À la fin, j’ai choisi de poursuivre la nouvelle vie que Penn m’offrait. Les gens que j’ai rencontrés avaient des parents qui étaient des médecins ou des universitaires. Beaucoup d’entre eux étaient déjà allés en Europe ! Penn, malgré toute sa superficialité, me paraissait un peu plus proche du vaste monde.
Pourtant, durant mes quatre années d’université, je ne me souviens pas qu’un seul d’entre nous ait été conscient d’événements se passant à l’étranger. Il y a eu des guerres en Érythrée, au Népal, en Afghanistan, au Kosovo, au Timor oriental, au Cachemire. Les ambassades américaines à Nairobi et Dar es-Salaam ont été plastiquées. Panama, Nicaragua (j’étais perdue en géographie de l’Amérique latine), Oussama ben Laden, Clinton bombardant l’Irak – rien, néant.
Je connaissais « Saddam Hussein », qui avait la même résonance démoniaque que le « communisme ». Je me souviens du film Wag the Dog[5], une satire dans laquelle des politiciens américains commencent une fausse guerre avec des « terroristes » étrangers pour distraire l’électorat lors d’un scandale intérieur – ce dont, à l’époque, on a beaucoup accusé Clinton quand il a ordonné un tir de missile sur l’Afghanistan lors de l’affaire Monica Lewinsky. Je n’ai jamais pensé à l’Afghanistan à l’époque.
Quel pays était visé dans Wag the Dog ? L’Albanie. Il y a une dureté typiquement américaine dans le choix du pays utilisé pour le film, et la réaction que ce choix suscitait chez le spectateur, une indifférence qui signifiait : un trou perdu, peu importe quel pays.
J’étais une enfant des années 90, la décennie où, selon les plus éminents intellectuels américains, « l’histoire avait pris fin , les États-Unis étaient triomphants, la guerre froide avait été gagnée par une victoire écrasante. L’historien David Schmitz a écrit qu’à cette époque, l’idée que l’Amérique avait gagné en raison de « ses valeurs et son adhésion inébranlable à la promotion du libéralisme et de la démocratie » dominait les « tribunes libres, les magazines populaires et les listes des best-sellers ». Ces idées étaient le fond sonore, la musique d’ascenseur de mes années de formation.

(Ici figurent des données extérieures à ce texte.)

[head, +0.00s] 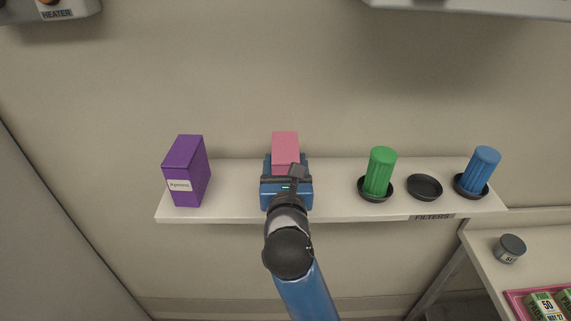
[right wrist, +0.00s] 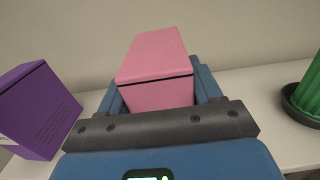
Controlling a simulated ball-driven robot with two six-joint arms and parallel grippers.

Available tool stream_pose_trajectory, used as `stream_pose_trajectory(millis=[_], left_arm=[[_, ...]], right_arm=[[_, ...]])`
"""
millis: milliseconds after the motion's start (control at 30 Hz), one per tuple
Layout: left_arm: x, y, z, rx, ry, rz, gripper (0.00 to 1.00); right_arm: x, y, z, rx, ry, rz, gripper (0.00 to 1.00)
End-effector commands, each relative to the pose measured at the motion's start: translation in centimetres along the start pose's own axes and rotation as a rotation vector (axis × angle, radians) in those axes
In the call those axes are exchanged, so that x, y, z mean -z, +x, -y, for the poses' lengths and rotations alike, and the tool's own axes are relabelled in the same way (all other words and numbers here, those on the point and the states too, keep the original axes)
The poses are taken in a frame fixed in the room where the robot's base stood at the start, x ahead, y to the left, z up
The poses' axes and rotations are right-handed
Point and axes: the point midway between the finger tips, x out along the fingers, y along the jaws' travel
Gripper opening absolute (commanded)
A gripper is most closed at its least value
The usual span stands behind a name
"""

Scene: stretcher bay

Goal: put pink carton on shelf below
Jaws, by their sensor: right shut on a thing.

Mais pour moi, il y eut aussi autre chose – une expérience inespérée dans le sous-sol de la bibliothèque de Penn. Je suis tombée sur une phrase, dans un livre, dans lequel un historien soutenait qu’il y a longtemps, durant la période de l’esclavage, les Noirs et les Blancs avaient défini leurs identités en opposition les uns avec les autres. La révélation pour moi n’était pas que les Noirs avaient conçu leurs identités en réponse à la nôtre, mais que notre identité blanche avait été construite dans un rejet conscient de la leur. Je n’avais jusque là aucune idée que nous ayons jamais eu à définir notre identité, parce que pour moi, les Américains blancs étaient nés entièrement formés, complètement détachés de tout passé compliqué. Même maintenant, je me souviens de ce frisson qui a accompagné cette réalisation, ce frisson qui n’apparait que lorsque vous apprenez quelque chose qui développe, même un tout petit peu, votre sens de la réalité. Ce qui m’a mise en colère alors était que cette révélation portait sur qui j’étais. Qu’est-ce qu’il y avait encore d’autre que je ne connaissais pas de moi ?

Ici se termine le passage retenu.